Explaining about the GTO, the space expert said it is a highly elliptical, temporary path used to launch satellites. “Picture it as a stretched-out oval around Earth, with its closest point (perigee) usually a few hundred kilometres above the surface and farthest point (apogee) around 36,000 kilometres out. Later, the satellite uses its own engines to move into a geosynchronous orbit. This is a special circular orbit about 36,000 kilometres above the Earth,” said Linganna.

But how does the INSAT-3DS compare with other global weather satellites? “The Meteosat (Europe): Europe’s Meteosat satellites, operated by EUMESTAT, provide similar and, in some ways, more advanced capabilities than ISRO’s INSAT-3DS. They offer higher spatial resolution and capture images more frequently for detailed European weather observations. Similarly, Geostationary Operational Environmental Satellites (GOES) from the United States (NASA builds and launches the GOES and NOAA operates them) are some of the most advanced weather satellites currently in operation. Their capabilities exceed those of the INSAT-3DS, providing wider spectral coverage and finer details for critical meteorological information across the Americas. Also, the Japan Meteorological Agency’s Himawari satellites excel in very high-frequency image updates crucial for real-time monitoring of severe weather patterns and phenomena within East Asia and the Western Pacific,” remarked Linganna.
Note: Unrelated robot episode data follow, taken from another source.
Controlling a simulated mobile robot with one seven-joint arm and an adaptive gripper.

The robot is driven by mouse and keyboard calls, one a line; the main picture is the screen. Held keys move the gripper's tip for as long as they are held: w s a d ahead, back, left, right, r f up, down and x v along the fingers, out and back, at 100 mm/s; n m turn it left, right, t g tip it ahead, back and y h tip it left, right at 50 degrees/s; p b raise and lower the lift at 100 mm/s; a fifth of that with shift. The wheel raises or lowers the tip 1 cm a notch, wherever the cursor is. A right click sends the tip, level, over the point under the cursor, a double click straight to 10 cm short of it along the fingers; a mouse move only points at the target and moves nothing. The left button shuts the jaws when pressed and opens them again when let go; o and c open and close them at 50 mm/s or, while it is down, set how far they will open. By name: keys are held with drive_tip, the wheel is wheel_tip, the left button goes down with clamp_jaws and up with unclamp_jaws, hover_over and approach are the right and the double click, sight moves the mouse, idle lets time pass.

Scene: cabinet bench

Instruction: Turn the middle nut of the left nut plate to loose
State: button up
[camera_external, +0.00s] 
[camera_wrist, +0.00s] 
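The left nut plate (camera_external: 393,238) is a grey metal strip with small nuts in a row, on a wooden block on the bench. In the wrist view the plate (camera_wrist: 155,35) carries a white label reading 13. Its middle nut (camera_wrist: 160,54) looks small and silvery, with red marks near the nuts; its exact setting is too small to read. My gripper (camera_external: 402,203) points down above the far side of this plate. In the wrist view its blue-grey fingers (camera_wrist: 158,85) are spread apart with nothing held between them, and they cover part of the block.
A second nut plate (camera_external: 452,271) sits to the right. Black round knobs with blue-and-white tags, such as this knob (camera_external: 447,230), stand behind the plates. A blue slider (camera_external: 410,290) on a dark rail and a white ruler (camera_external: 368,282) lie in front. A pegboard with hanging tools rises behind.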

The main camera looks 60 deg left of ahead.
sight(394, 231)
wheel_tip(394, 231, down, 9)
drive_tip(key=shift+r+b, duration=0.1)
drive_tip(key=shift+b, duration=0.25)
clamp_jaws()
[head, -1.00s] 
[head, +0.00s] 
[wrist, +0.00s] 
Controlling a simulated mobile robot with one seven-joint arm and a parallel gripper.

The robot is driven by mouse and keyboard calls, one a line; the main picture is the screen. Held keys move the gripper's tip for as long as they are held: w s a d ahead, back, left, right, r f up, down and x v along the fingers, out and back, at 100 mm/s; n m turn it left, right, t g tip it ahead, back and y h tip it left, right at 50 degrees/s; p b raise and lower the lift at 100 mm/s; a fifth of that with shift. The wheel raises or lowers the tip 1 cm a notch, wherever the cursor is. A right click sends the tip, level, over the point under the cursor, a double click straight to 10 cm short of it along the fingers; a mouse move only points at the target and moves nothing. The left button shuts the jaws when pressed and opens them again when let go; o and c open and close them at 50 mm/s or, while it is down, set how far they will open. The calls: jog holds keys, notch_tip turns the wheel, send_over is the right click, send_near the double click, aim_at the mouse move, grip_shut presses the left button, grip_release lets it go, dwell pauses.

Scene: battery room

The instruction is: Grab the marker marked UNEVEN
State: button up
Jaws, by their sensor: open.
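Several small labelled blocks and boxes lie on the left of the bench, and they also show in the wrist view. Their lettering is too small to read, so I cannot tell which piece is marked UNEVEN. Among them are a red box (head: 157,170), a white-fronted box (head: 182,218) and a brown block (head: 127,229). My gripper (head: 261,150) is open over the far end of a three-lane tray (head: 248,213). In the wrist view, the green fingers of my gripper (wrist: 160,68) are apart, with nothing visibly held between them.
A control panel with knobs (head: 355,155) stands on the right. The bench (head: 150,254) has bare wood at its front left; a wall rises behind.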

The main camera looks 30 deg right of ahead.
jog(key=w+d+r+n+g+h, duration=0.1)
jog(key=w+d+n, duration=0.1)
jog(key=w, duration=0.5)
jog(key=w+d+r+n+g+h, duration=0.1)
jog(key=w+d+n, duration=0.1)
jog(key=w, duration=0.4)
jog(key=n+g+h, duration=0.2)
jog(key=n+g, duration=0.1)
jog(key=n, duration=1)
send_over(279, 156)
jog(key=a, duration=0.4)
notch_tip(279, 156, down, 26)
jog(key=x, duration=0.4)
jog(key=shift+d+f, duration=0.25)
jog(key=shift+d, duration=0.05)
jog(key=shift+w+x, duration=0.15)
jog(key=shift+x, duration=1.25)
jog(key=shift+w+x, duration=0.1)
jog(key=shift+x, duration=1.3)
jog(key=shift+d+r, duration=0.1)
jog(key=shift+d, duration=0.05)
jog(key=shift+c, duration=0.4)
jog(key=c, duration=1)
But space experts point out that each satellite system (India, Europe, US, Japan) primarily supports the meteorological needs of its respective region. This regional specialization means the satellites are configured to collect data tailored to the particular weather patterns and conditions of their areas.

There’s a continual evolution in satellite technology. Newer generations of weather satellites (like GOES-16 and beyond) possess even greater spectral bands, more sensitive instruments, and faster data capturing than their predecessors, including the INSAT-3DS. Satellites might differ in their emphasis: some excel in severe storm monitoring, others in climate data collection, and others in atmospheric composition analysis.